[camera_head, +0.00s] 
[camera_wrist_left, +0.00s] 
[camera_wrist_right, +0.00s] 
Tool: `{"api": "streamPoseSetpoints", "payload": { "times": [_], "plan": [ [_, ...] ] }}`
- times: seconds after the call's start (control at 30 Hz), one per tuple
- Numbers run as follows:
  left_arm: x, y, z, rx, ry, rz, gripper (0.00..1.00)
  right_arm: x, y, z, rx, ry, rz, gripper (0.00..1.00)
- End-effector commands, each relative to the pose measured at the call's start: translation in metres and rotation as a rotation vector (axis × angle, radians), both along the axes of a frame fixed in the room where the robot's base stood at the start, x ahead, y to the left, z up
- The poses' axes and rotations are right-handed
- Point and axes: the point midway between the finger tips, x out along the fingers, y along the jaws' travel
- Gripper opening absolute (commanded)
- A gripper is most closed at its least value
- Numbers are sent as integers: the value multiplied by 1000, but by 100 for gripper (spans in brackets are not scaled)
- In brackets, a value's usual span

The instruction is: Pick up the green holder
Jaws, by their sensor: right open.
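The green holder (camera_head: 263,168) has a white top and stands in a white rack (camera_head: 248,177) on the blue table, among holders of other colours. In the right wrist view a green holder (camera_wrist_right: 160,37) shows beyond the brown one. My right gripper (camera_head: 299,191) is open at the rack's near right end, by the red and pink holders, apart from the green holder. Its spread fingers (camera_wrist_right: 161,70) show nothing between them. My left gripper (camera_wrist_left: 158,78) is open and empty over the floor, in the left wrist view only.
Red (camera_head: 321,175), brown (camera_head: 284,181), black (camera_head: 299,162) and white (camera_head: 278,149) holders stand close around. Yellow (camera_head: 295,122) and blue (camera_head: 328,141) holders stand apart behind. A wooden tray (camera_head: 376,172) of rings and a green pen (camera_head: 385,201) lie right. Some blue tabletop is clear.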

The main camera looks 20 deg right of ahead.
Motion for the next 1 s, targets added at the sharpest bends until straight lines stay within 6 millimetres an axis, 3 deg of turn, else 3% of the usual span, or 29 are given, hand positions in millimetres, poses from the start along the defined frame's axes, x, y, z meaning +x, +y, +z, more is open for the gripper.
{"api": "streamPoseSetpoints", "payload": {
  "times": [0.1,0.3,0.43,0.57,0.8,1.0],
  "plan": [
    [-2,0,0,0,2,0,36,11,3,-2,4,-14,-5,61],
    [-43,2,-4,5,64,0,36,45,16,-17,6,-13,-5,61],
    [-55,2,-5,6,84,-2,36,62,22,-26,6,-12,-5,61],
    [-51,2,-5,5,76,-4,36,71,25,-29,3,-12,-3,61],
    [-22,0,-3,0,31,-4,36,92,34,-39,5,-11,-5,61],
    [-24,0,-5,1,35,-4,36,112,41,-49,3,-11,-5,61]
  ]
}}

────────────────────

All lines from the beginning of the material above through the one with "- times: seconds" need to be returned exactly; please return those and only those.

[camera_head, +0.00s] 
[camera_wrist_left, +0.00s] 
[camera_wrist_right, +0.00s] 
Tool: `{"api": "streamPoseSetpoints", "payload": { "times": [_], "plan": [ [_, ...] ] }}`
- times: seconds after the call's start (control at 30 Hz), one per tuple

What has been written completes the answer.